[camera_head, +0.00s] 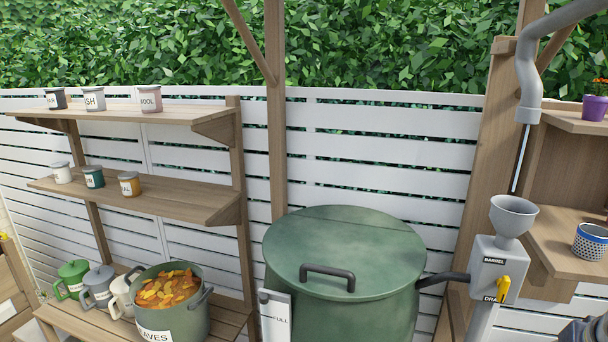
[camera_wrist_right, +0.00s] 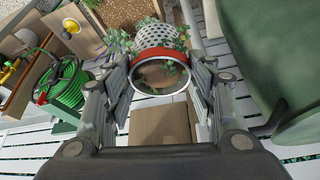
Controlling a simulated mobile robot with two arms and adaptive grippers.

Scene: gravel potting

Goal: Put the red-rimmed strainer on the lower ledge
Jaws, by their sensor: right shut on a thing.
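In the right wrist view the red-rimmed strainer (camera_wrist_right: 158,36), a pale perforated bowl with a red rim, sits between the fingers of my right gripper (camera_wrist_right: 162,72). The gripper is shut on it, and the strainer's open side faces the camera. Green leaves show around and inside it; I cannot tell whether they lie in it or behind it. In the head view the lower ledge (camera_head: 547,238) is a wooden shelf at the right, below an upper ledge (camera_head: 568,122). The strainer is not seen in the head view. My left gripper is not in view.
A blue-rimmed strainer (camera_head: 591,243) stands on the lower ledge's right part; its left part is bare. A grey funnel (camera_head: 513,214) on a diverter box (camera_head: 496,266) stands left of the ledge. A green barrel (camera_head: 345,250) fills the middle. A hose reel (camera_wrist_right: 62,92) is at left.

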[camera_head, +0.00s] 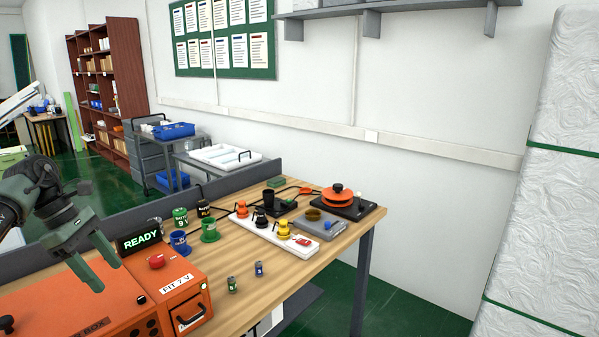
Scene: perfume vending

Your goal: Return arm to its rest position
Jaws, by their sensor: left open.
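My left gripper (102,270) hangs at the left edge, above the orange box (60,300). Its two fingers are apart and nothing shows between them. A "READY" display (139,239) stands just right of it. A red button (157,261) sits on the orange box in front of the display. A "FIT 7 V" label (177,283) is on the lighter orange unit beside it. My right gripper does not show.
A wooden table (262,295) holds green and blue cups (209,232), small cans (232,284), and a white strip with coloured knobs (300,247). An orange-topped device (338,195) is at the far end. A low grey partition (110,222) runs behind.
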....
[OBJECTIVE]
Work out how many lines in the records above contain the word "Scene", and reply with that number alone.

[COMPLETED EXERCISE]
2